[AIM]
Copy out the data below verbatim.

═══ SOURCE DATA ═══

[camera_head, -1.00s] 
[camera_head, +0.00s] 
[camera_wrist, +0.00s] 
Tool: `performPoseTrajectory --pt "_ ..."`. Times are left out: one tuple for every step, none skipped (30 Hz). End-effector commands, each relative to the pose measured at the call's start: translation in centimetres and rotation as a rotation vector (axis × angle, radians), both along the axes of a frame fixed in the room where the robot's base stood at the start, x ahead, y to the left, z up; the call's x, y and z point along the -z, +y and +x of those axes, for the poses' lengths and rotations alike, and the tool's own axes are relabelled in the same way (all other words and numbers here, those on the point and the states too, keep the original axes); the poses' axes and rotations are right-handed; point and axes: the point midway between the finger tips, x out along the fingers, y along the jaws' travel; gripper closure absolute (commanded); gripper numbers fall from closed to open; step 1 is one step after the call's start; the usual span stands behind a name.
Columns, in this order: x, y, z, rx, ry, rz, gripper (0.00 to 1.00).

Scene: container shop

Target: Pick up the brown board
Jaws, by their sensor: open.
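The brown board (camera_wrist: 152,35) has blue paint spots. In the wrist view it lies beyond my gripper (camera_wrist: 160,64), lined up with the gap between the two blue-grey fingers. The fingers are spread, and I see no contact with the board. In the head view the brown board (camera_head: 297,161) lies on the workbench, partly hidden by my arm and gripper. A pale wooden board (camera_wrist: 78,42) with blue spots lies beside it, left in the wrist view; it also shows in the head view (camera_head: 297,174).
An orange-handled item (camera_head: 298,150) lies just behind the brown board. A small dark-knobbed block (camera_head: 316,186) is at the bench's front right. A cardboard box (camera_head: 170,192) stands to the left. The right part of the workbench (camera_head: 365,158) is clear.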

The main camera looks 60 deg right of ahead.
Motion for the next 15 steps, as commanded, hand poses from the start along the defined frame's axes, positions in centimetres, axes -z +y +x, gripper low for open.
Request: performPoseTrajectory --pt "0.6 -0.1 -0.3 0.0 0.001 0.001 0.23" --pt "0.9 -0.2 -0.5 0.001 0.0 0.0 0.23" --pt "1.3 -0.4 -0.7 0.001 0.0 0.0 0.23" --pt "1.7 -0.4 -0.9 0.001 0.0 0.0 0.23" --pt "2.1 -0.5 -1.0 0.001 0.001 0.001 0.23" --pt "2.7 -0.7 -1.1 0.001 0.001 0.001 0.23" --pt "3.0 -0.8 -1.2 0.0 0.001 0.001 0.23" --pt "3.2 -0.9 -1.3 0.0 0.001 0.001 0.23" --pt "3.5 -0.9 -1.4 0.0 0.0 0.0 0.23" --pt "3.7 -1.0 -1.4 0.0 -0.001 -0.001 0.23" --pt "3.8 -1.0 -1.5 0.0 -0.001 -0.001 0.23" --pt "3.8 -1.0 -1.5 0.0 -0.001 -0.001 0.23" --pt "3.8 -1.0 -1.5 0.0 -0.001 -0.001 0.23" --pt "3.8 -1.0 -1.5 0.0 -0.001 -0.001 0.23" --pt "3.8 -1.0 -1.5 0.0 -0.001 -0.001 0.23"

═══

[FINISHED EXERCISE]
[camera_head, -1.00s] 
[camera_head, +0.00s] 
[camera_wrist, +0.00s] 
Tool: `performPoseTrajectory --pt "_ ..."`. Times are left out: one tuple for every step, none skipped (30 Hz). End-effector commands, each relative to the pose measured at the call's start: translation in centimetres and rotation as a rotation vector (axis × angle, radians), both along the axes of a frame fixed in the room where the robot's base stood at the start, x ahead, y to the left, z up; the call's x, y and z point along the -z, +y and +x of those axes, for the poses' lengths and rotations alike, and the tool's own axes are relabelled in the same way (all other words and numbers here, those on the point and the states too, keep the original axes); the poses' axes and rotations are right-handed; point and axes: the point midway between the finger tips, x out along the fingers, y along the jaws' travel; gripper closure absolute (commanded); gripper numbers fall from closed to open; step 1 is one step after the call's start; the usual span stands behind a name.
Columns, in this order: x, y, z, rx, ry, rz, gripper (0.00 to 1.00).

Scene: container shop

Target: Pick up the brown board
Jaws, by their sensor: open.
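The brown board (camera_wrist: 152,35) has blue paint spots. In the wrist view it lies beyond my gripper (camera_wrist: 160,64), lined up with the gap between the two blue-grey fingers. The fingers are spread, and I see no contact with the board. In the head view the brown board (camera_head: 297,161) lies on the workbench, partly hidden by my arm and gripper. A pale wooden board (camera_wrist: 78,42) with blue spots lies beside it, left in the wrist view; it also shows in the head view (camera_head: 297,174).
An orange-handled item (camera_head: 298,150) lies just behind the brown board. A small dark-knobbed block (camera_head: 316,186) is at the bench's front right. A cardboard box (camera_head: 170,192) stands to the left. The right part of the workbench (camera_head: 365,158) is clear.

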The main camera looks 60 deg right of ahead.
Motion for the next 15 steps, as commanded, hand poses from the start along the defined frame's axes, positions in centimetres, axes -z +y +x, gripper low for open.
Request: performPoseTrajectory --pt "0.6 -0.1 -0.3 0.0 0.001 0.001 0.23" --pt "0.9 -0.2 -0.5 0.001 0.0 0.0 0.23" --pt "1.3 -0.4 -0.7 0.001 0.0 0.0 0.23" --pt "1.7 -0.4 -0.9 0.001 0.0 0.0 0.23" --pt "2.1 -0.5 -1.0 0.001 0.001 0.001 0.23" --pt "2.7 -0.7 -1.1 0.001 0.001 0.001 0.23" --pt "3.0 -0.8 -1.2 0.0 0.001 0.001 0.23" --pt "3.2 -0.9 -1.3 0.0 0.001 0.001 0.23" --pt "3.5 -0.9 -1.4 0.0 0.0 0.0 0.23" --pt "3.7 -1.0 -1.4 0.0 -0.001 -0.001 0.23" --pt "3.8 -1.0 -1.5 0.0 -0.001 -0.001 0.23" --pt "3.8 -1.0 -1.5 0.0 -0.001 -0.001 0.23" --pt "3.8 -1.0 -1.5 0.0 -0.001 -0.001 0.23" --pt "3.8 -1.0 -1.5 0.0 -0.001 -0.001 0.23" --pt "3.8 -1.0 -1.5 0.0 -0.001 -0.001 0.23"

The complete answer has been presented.